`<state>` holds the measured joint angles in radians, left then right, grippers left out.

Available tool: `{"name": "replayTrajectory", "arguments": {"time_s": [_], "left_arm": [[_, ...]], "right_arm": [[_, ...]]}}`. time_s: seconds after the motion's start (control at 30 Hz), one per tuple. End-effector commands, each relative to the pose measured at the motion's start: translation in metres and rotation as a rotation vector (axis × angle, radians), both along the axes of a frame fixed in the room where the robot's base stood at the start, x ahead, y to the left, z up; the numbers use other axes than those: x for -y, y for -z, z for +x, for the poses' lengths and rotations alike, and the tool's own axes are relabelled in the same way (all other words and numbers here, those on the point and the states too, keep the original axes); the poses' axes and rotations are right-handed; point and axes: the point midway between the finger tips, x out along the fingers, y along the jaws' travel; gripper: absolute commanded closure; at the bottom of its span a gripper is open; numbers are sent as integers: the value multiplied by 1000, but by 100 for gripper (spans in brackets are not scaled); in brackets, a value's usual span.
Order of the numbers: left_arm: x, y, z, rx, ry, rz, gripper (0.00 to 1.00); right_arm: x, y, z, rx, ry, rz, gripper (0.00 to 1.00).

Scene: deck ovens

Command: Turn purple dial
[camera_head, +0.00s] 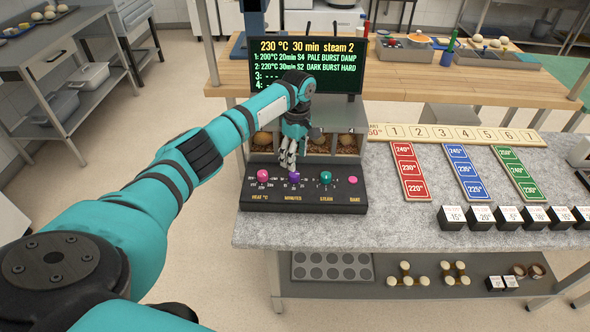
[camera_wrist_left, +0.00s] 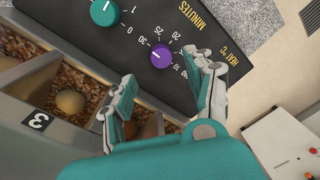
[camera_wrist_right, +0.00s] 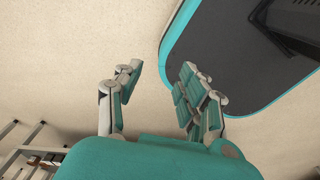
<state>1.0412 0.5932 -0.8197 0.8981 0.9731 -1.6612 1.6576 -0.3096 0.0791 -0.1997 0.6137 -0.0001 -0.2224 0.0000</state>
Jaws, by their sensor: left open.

+ + + + +

■ **What is required**: Write down exactly the lines running from the line with "Scene: deck ovens" through the end of the material, both ends included, and none of the pictures.

■ **Full answer**:
Scene: deck ovens

Command: Turn purple dial
[camera_head, +0.00s] 
[camera_wrist_left, +0.00s] 
[camera_wrist_right, +0.00s] 
<state>1.0412 0.5932 -0.8197 0.8981 0.9731 -1.6612 1.6576 -0.3096 0.0791 -0.1997 0.6137 -0.0001 -0.2224 0.0000</state>
Jaws, by their sensor: left open.

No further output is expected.